Please see also the MPhil in Egyptology for additional Egyptology courses
Other staff teaching on this course:
This MPhil teaches the historical archaeology of ancient Egypt. The course alternates between years. In 20012–13 the focus will be on the New Kingdom and later periods of Egyptian history (c. 1550 BC–330 BC) while in 2013–14 we will cover the processes of state formation to the beginning of the New Kingdom (c. 3500 BC–1550 BC). Within this chronological framework a series of interlinking topics will be treated including:
- Historical records and frameworks of interpretation
- The nature of political power and its expression
- Interconnections and foreign trade
- Technology, production and exchange
- Society and settlement
- State and private religion
- Mortuary practices
- Knowledge, identity and belief
- Monumental architecture
- Art and material culture
A strong emphasis will be placed on integrating textual, archaeological and artistic records throughout the course. This course option is appropriate both for students new to the subject of Egyptian Archaeology and for students with a background in Egyptology wishing to develop their knowledge of archaeological theory and practice.

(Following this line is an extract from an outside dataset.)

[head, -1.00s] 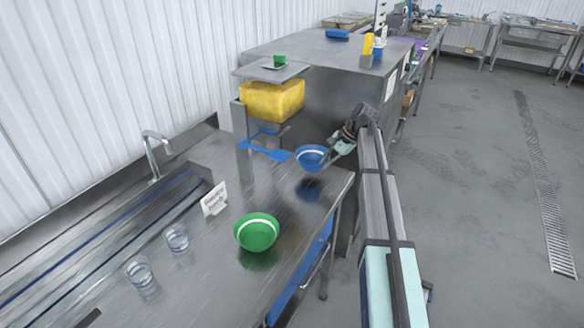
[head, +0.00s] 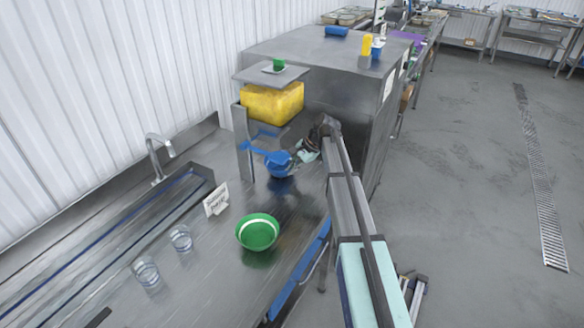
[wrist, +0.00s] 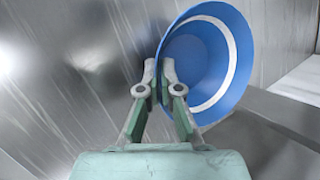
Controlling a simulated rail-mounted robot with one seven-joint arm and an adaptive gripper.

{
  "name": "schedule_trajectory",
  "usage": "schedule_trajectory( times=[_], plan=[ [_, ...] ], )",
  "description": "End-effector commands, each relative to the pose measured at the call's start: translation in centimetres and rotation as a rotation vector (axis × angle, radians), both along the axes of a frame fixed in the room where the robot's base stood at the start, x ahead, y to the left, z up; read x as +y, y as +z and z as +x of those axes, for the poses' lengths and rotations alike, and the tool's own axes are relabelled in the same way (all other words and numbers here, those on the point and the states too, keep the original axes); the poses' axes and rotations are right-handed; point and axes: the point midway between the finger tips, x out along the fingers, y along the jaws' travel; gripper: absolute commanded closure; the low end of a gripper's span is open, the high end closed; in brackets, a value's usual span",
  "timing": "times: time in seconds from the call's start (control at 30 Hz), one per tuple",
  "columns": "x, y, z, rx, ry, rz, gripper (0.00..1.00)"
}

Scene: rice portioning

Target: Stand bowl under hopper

The structure of this MPhil follows the general structure of the MPhil in Archaeology. For their three modules, students take:
- One module in Egyptian Archaeology. Either G18 or G19 assessed through an unseen examination (67%) and an essay of not more than 3000 words length (33%) or two essays of not more than 4000 words length (50% each) respectively.

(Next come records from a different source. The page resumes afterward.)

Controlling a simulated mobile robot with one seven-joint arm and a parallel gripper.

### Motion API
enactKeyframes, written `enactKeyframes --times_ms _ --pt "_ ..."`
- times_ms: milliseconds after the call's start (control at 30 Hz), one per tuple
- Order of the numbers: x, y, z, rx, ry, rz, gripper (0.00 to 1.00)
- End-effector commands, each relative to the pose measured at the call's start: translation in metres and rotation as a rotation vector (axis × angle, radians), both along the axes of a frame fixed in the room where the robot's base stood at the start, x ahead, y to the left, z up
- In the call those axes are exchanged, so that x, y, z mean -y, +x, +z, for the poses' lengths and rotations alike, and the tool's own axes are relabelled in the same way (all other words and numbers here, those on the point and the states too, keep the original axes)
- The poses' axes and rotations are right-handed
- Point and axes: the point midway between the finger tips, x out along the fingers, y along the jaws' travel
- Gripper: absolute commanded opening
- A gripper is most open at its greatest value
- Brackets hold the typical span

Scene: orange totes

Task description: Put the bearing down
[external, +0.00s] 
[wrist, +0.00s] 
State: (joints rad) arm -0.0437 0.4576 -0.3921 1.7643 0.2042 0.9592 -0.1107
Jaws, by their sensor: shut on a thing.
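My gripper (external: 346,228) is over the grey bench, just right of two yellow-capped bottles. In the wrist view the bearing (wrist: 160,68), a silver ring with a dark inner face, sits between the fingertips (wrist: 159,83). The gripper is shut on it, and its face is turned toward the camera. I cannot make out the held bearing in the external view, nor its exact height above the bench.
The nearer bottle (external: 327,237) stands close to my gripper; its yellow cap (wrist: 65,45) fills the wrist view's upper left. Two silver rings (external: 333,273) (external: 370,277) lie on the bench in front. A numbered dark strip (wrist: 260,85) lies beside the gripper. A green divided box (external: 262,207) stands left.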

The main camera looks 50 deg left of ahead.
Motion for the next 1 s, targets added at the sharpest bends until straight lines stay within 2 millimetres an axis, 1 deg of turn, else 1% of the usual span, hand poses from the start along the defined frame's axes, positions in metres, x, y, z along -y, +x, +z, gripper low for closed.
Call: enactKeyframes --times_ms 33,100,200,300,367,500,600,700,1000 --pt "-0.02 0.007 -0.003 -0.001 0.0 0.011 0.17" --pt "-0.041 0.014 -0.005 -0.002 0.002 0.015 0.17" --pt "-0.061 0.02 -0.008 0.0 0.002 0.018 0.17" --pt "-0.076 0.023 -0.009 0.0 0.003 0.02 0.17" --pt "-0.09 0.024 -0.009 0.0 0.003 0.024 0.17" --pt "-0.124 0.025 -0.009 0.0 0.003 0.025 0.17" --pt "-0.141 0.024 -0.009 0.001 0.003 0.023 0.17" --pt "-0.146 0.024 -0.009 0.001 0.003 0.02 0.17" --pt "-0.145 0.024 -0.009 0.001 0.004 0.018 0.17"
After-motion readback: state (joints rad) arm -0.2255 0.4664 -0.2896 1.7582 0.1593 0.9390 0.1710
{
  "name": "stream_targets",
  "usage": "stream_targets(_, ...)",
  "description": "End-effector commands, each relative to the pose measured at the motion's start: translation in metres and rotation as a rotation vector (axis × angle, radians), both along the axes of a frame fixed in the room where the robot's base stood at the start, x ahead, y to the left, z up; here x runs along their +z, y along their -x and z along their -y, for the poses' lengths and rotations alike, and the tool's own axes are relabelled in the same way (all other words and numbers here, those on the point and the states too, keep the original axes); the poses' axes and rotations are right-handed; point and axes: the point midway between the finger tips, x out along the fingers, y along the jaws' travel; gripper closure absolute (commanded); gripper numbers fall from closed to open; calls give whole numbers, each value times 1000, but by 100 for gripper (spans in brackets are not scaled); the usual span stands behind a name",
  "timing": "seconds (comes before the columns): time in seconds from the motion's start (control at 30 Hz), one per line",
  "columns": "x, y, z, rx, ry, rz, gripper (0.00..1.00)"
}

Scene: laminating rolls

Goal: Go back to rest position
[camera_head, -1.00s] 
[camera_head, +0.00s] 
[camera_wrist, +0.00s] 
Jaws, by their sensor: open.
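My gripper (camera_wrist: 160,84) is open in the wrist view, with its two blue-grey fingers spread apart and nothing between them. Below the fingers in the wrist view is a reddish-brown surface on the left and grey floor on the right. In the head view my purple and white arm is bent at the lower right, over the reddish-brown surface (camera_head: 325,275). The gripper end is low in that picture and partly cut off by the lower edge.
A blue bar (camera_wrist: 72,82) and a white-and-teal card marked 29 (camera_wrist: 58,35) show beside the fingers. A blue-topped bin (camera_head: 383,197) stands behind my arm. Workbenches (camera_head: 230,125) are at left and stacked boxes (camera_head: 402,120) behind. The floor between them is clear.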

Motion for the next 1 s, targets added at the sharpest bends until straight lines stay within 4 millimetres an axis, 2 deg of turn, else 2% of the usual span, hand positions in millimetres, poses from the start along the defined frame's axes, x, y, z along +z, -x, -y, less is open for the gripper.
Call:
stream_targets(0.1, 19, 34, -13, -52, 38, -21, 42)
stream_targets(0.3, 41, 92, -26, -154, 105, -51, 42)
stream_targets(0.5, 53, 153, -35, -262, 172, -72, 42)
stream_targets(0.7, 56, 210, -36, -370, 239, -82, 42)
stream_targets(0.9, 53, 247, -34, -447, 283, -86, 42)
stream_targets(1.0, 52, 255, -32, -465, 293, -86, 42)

- Core Archaeology (G02) is a seminar-based module shared with most other MPhil in Archaeology students which reviews fundamental concepts in archaeological theory and practice and provides a shared basis for approaching archaeology. This module is assessed through an unseen examination (67%) and an essay of not more than 3000 words length (33%).

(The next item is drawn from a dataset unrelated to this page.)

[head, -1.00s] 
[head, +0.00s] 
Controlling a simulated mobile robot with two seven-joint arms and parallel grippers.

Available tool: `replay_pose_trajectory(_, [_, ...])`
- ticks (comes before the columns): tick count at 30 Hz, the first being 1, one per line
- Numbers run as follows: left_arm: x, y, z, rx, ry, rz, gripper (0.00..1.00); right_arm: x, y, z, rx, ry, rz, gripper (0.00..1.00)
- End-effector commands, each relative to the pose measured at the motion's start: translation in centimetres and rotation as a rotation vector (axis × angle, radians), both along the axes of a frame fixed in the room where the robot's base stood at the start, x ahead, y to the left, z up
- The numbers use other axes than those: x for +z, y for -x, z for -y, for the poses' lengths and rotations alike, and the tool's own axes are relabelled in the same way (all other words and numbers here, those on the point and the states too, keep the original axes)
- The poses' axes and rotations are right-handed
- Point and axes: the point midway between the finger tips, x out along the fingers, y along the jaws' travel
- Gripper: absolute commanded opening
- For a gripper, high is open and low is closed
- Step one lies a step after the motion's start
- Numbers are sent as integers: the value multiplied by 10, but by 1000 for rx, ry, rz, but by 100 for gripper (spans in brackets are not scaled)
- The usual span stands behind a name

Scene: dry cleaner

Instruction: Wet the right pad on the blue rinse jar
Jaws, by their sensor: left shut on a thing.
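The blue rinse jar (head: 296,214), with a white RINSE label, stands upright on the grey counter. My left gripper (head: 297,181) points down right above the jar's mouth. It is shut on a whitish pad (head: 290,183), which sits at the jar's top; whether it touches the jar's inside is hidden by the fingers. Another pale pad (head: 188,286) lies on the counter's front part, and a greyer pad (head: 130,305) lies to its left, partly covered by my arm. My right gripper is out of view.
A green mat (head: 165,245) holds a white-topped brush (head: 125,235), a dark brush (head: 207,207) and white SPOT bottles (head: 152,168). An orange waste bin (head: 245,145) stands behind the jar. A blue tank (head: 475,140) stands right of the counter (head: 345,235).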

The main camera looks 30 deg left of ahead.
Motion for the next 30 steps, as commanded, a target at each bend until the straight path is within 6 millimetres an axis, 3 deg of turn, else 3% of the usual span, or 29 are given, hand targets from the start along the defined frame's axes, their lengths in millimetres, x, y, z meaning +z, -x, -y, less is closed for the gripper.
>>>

- Any other module taught within the Department of Archaeology, subject to the instructor's consent and the approval of the MPhil in Archaeology co-ordinator. This allows the student to take a wide range of modules, including methodological courses in archaeological techniques and analyses, other area or period based courses, and thematic courses in museums and heritage.
In addition, students take the Research Skills module and write a 15,000 word dissertation on a topic in Egyptian archaeology. The dissertation offers a chance to undertake an independent, original research project under the guidance of academic staff; most will be based on published literature but some may be based on laboratory analyses, fieldwork, studies of museum collections, or analysis of existing databases.
Recent MPhil Dissertations
Some recent MPhil dissertations topics in Egyptian Archaeology include:
- Analysis of the palatial architecture of the early New Kingdom
- Analysis of waterways in the Delta
- Interpretation of ka-chapels at Dakhla oasis
This MPhil option sometimes offers the possibility of practical work with the large Egyptology collections in the Cambridge University Museum of Archaeology and Anthropology and the Fitzwilliam Museum.